EXERCISE INSTRUCTIONS: Produce an exact copy of the lines from the line that contains "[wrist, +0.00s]" to the end of the listing below.

DATASET SECTION:

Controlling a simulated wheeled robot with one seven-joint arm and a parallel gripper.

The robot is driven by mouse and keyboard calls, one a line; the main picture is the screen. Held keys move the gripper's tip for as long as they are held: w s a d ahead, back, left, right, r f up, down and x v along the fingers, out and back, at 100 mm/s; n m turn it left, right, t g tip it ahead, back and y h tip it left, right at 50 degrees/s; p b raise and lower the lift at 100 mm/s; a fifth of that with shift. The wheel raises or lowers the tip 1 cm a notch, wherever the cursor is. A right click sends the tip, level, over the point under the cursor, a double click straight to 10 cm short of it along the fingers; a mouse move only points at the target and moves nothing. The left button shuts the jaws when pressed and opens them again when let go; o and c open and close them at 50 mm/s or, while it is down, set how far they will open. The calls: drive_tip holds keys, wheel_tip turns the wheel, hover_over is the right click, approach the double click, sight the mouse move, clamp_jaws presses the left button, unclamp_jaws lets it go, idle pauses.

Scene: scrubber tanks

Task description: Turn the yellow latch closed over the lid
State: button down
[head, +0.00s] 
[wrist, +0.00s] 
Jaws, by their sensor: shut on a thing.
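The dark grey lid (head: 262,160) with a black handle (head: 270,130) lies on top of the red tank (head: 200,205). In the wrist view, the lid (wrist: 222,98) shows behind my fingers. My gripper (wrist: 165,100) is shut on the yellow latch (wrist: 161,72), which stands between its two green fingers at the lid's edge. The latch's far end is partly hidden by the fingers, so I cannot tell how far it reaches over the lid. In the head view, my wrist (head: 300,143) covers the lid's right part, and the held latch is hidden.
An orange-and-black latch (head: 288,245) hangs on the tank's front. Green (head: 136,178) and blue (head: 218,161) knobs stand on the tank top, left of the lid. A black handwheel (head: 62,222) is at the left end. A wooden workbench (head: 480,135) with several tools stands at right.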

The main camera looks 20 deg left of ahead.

COMPLETE RESPONSE:
[wrist, +0.00s] 
Jaws, by their sensor: shut on a thing.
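The dark grey lid (head: 262,160) with a black handle (head: 270,130) lies on top of the red tank (head: 200,205). In the wrist view, the lid (wrist: 222,98) shows behind my fingers. My gripper (wrist: 165,100) is shut on the yellow latch (wrist: 161,72), which stands between its two green fingers at the lid's edge. The latch's far end is partly hidden by the fingers, so I cannot tell how far it reaches over the lid. In the head view, my wrist (head: 300,143) covers the lid's right part, and the held latch is hidden.
An orange-and-black latch (head: 288,245) hangs on the tank's front. Green (head: 136,178) and blue (head: 218,161) knobs stand on the tank top, left of the lid. A black handwheel (head: 62,222) is at the left end. A wooden workbench (head: 480,135) with several tools stands at right.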

The main camera looks 20 deg left of ahead.

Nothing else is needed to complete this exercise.